SHORT EXERCISE
Can you write out all the lines word for word, with no pictures?

— Begin DATA EXCERPT —

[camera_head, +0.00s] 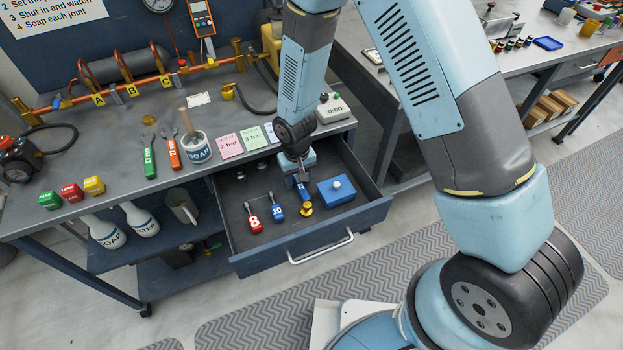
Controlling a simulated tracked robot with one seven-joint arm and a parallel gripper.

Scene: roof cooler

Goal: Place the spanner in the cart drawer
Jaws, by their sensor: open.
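The cart drawer (290,243) is pulled open below the bench top. In it lie a red-handled tool marked 8 (254,221) and a blue-handled tool marked 10 (278,210). Green-handled (149,161) and orange-handled (173,152) spanners lie on the bench top.
A blue box with a white knob (337,190) stands in the drawer's right part. A yellow round piece (306,209) is by the spanner's handle end.

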— End DATA EXCERPT —

ANSWER TO THE TASK
[camera_head, +0.00s] 
Controlling a simulated tracked robot with one seven-joint arm and a parallel gripper.

Scene: roof cooler

Goal: Place the spanner in the cart drawer
Jaws, by their sensor: open.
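The cart drawer (290,243) is pulled open below the bench top. In it lie a red-handled tool marked 8 (254,221) and a blue-handled tool marked 10 (278,210). Green-handled (149,161) and orange-handled (173,152) spanners lie on the bench top.
A blue box with a white knob (337,190) stands in the drawer's right part. A yellow round piece (306,209) is by the spanner's handle end.

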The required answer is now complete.